# [What you need to do]
Render the material again word for word, skipping the pictures in it.

# [Information provided]
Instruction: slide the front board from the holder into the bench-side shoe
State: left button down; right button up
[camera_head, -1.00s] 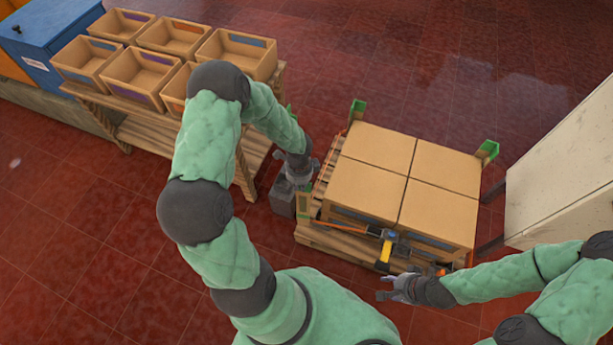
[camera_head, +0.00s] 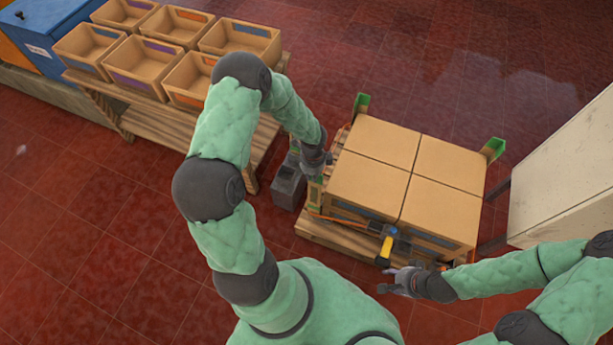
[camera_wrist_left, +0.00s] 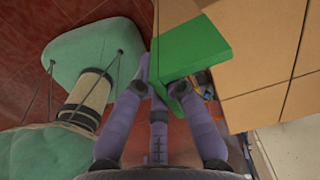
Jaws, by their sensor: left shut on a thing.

# [Solution for this task]
Instruction: slide the front board from the holder into the bench-side shoe
State: left button down; right button up
[camera_head, -1.00s] 
[camera_head, +0.00s] 
[camera_wrist_left, +0.00s] 
Jaws, by their sensor: left shut on a thing.

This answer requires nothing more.